A Nigerian bishop said this week Christians need to be aware that witchcraft is real and represents “the state of unredeemed man.”
Witchcraft matters to a lot of people in Africa, said Catholic Bishop Matthew Kukah of Sokoto, following a controversial conference on the subject, and otherwise “no one would be talking about it.”
Witchcraft “does exist, and even Jesus had encounters with what we might refer to as the equivalent of these powers that derive from forces other than God,” the bishop told Crux, a U.S.-based Catholic news outlet.
“It’s easy for those who do not believe in them to dismiss them, and perhaps, rightly so,” Kukah said. “But for those who believe in them, their potency is real and their disciples work hard as mediators through rituals,” Kukah said.
The bishop’s remarks followed on the heels of an international conference held on the topic at the University of Nigeria-Nsukka (UNN) on November 26-28.
Organizers titled the conference “Witchcraft: Meaning, Factors and Practices,” but had to change the name to “Dimensions of Human Behavior” after Christian groups in Nigeria accused the university of “sponsoring evil.”
Some Christian churches went so far as to accuse organizers of being witches and wizards themselves and the Pentecostal Fellowship of Nigeria (PFN) declared a two-day “prayer of warfare” against the conference.
“All Christians should, without further delay, call on the God of Abraham, Isaac, Jacob and the awesome God of David to fight for his name,” the church declared.
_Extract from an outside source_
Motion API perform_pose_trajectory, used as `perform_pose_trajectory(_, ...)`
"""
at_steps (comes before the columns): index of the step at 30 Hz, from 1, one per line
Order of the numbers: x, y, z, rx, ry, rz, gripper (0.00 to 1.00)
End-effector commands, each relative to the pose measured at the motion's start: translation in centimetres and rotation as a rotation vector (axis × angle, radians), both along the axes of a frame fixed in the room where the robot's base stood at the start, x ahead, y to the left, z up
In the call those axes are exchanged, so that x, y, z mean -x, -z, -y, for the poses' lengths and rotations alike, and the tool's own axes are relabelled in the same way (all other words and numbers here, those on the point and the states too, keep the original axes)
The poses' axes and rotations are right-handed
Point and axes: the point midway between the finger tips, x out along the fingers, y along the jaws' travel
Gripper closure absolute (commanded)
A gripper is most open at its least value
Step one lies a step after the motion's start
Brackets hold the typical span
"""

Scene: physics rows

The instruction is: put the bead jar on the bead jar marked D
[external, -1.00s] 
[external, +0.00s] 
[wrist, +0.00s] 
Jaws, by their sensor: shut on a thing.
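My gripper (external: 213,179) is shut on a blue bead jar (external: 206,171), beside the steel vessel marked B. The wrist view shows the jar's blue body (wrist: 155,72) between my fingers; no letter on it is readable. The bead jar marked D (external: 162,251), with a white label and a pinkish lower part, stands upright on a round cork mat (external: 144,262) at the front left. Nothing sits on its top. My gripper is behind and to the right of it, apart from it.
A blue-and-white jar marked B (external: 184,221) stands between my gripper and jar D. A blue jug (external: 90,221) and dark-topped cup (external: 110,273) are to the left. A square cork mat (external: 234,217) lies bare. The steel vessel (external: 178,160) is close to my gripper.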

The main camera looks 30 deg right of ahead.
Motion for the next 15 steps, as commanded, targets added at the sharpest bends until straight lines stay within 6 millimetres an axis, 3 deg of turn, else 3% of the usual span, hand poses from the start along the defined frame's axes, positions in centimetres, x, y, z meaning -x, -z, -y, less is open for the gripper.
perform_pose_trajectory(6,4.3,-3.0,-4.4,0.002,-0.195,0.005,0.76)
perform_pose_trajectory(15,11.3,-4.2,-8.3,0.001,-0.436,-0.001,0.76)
For his part, Bishop Kukah suggested that the examination of witchcraft had merit and that a sober study of the phenomenon could help people to move beyond it.
“Witchcraft is characterized by fear of the elements, whereas God ordered man to control the elements and use creation for development,” Kukah said. “You can say that the stage of witchcraft is the state of unredeemed man, the darkness before the light. Science destroys witchcraft because it addresses the fears that witchcraft exploits by scientific proof.”
“Real development,” he said, “drives out witchcraft.”